Re: different results for similar shape

Posted: 30 Sep 2022
by chrisjansky
Tim, I‘d appreciate your response on this. Thanks.

Re: different results for similar shape

Posted: 30 Sep 2022
by Tim Ahrens
Okay, first thing:
chrisjansky wrote: 22 Sep 2022 Can you advise on how to prevent such behaviour? Should I assign "Model = 0" for those colliding pairs?
No. The best solution would be to turn them into a user-set autopair, as I explained above.

Re: different results for similar shape

Posted: 30 Sep 2022
by Tim Ahrens
chrisjansky wrote: 22 Sep 2022 but can we agree that these colliding pairs should not be outputted into the final font?
They are colliding because the exceptions are not outputted into the final font. I tried to explain that above.

Re: different results for similar shape

Posted: 30 Sep 2022
by Tim Ahrens
SCarewe wrote: 22 Sep 2022 You essentially don't have control, no.
Well, you do have control (via user-set autopairs) but you don’t have a preview. This seems to be the main problem here.
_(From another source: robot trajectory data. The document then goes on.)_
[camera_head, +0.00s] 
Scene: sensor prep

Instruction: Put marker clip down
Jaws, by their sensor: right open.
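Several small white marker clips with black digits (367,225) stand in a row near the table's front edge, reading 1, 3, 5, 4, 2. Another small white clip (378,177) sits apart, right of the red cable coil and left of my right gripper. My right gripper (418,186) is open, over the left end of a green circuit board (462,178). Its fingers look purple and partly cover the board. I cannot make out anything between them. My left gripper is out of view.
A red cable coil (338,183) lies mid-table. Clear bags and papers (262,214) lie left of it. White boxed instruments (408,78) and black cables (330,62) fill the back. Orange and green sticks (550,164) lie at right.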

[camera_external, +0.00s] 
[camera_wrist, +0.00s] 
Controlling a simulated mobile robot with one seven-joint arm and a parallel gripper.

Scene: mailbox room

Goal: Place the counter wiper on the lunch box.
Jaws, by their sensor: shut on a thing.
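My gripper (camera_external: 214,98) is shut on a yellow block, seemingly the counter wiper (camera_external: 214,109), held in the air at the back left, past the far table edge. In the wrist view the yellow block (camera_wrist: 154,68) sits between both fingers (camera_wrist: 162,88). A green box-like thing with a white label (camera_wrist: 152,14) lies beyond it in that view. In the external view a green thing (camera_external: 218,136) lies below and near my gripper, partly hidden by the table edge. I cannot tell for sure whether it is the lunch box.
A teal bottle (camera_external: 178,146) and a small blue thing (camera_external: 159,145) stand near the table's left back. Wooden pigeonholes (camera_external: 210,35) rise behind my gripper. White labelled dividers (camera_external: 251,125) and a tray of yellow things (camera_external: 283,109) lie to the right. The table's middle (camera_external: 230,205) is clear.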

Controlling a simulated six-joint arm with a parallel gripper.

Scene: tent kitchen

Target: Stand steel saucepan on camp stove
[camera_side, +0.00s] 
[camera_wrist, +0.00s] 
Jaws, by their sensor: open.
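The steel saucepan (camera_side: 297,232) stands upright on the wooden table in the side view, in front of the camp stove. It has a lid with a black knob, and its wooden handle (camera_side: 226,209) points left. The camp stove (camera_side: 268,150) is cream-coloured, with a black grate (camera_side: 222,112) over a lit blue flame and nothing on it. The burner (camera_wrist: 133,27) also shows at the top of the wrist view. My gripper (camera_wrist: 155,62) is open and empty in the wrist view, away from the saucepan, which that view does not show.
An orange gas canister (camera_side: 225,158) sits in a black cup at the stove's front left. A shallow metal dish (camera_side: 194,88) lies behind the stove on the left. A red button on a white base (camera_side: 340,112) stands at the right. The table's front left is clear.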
Re: different results for similar shape

Posted: 30 Sep 2022
by Tim Ahrens
Chris, it seems you have a simple solution for your problem in mind, which I fail to see. Sorry about this. I am sure Kern On will improve (in many different aspects) in the next years but I don’t see any solution I can implement in a snap.

Re: different results for similar shape

Posted: 30 Sep 2022
by chrisjansky
Thank you for a candid response, Tim.

As unfortunate as it is, I will keep my fingers crossed for a remedy in some of the future updates.

Re: different results for similar shape

Posted: 30 Sep 2022
by SCarewe
I still don't see why you care about these cases. Who will ever run into them?

Re: different results for similar shape

Posted: 30 Sep 2022
by chrisjansky
Different strokes, I guess.

I just don‘t feel comfortable shipping those in a commercial font. I have found several just typing some combinations—none of them from "common use" so far, but I can never be sure as I don‘t know how many other colliding combinations there are.

I can imagine typing "e—ę" and being taken aback by the kerning.